There is one potential problem with hot dry rock if used in populous regions: induced earthquakes, which stopped a project in Basel. Not such an issue for the Australian desert.
Basel was a very bad choice of site, made in the early days of EGS: it’s on top of a fault, with a major earthquake in historical times (1356). The induced tremors were at most Richter 3.4. The damages claimed (presumably padded) were $8.3m, with SFIK no deaths or serious injuries. Is there any reason to think that any current projects, whose proponents and regulators have learnt from the Basel incident, pose seismic risks? From skimming geothermal websites, I don’t see evidence of chronic problems with getting insurance. Munich Re and company apparently think it’s OK. Compare nuclear power where the insurance market in the US is rigged by law.
Basel canton is tiny and almost all urbanized. My reading is that local pride created a risk which can be easily avoided anywhere else by just moving ten miles out of town - not much of a problem in the Rockies. You don’t need a desert to make the damage risk shrink from very small to negligible. Soultz-sous-Forêts in Alsace (pop. 2,693), home to the European EGS research site since 1987, has experienced 50,000 tiny tremors, and ten or so detectable without instruments, but with no reports of damage claims in spite of the strong incentive to make them. Break every window in the village and you couldn’t spend $8m replacing them all.

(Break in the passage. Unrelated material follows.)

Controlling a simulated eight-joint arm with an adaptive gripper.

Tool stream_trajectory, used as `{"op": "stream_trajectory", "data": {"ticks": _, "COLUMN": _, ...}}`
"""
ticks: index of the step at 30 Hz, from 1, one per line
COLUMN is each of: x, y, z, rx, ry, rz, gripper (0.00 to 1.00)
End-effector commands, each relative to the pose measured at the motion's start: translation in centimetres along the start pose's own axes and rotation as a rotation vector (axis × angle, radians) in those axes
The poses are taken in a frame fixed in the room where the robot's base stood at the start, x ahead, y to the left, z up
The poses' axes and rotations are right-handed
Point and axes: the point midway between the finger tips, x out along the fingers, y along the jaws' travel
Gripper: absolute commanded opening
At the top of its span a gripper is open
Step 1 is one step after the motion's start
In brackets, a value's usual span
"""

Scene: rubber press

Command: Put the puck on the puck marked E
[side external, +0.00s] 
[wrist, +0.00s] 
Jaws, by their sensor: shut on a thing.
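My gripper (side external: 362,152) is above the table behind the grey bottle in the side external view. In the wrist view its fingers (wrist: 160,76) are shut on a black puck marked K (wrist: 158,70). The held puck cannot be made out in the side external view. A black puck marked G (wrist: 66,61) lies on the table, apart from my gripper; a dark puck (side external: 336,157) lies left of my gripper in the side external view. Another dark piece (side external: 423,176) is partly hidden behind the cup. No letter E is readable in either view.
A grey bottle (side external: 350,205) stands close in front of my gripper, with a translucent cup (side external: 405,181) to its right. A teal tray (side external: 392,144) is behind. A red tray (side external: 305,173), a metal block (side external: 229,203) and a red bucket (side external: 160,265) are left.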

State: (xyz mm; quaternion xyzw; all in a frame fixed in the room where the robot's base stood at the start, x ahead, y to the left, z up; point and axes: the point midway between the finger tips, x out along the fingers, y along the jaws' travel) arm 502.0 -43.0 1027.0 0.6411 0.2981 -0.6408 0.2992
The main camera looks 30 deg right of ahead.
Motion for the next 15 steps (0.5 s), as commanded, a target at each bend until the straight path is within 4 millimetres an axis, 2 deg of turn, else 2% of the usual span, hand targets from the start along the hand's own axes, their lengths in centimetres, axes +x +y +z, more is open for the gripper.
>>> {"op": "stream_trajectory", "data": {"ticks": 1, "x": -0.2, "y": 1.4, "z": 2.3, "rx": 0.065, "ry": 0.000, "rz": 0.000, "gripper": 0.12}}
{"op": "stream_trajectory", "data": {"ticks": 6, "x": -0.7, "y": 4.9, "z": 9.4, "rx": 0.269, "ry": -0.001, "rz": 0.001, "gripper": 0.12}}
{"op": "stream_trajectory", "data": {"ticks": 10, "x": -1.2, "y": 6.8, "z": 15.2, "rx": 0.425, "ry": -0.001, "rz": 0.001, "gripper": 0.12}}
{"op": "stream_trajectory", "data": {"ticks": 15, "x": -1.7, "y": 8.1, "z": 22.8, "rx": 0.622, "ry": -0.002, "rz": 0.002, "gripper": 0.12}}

As a long time reader, I wanted to share http://maps.nrel.gov/ which has a number of interactive map applications where you can do analysis on the scenarios mentioned in the comments above.
You need to include the impact of shale gas, shale oil, Coal Bed Methane gas etc. as well.
On that basis, the ‘core’ Red states are still going to be pro fossil fuel. Oil is big money in those states.
The old green v. red split will of course continue, but the fossil fuel crowd is politically far more organized, focused, punches a bigger weight.